- Exercise brief
Quote, with no changes, the lines that run from the top of the material to the line with "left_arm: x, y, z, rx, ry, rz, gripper", both included.

- Information supplied
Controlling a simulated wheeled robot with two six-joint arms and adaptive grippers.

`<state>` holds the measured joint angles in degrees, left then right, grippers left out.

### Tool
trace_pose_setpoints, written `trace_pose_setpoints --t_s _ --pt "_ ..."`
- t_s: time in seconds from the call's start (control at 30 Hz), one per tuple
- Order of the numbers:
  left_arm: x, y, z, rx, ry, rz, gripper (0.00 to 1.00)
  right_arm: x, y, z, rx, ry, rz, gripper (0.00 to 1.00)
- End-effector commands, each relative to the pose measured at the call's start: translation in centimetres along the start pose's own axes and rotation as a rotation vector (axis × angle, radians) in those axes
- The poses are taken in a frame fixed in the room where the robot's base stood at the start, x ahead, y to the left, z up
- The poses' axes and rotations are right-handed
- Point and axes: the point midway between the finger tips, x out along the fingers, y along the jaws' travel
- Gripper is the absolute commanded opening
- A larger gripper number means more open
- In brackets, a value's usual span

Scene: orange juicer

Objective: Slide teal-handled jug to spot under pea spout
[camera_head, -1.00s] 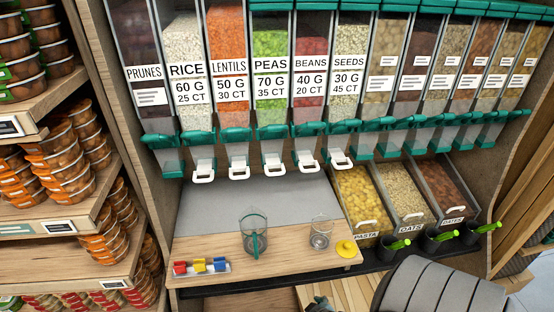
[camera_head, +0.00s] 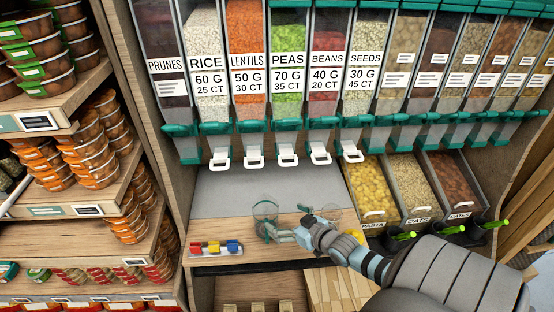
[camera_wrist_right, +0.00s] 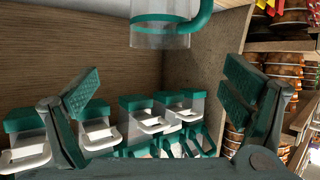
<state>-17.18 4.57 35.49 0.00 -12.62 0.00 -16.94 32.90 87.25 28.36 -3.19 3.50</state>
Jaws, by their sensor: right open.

- The solution
Controlling a simulated wheeled robot with two six-joint arms and adaptive grippers.

`<state>` holds the measured joint angles in degrees, left then right, grippers left out.

### Tool
trace_pose_setpoints, written `trace_pose_setpoints --t_s _ --pt "_ ..."`
- t_s: time in seconds from the call's start (control at 30 Hz), one per tuple
- Order of the numbers:
  left_arm: x, y, z, rx, ry, rz, gripper (0.00 to 1.00)

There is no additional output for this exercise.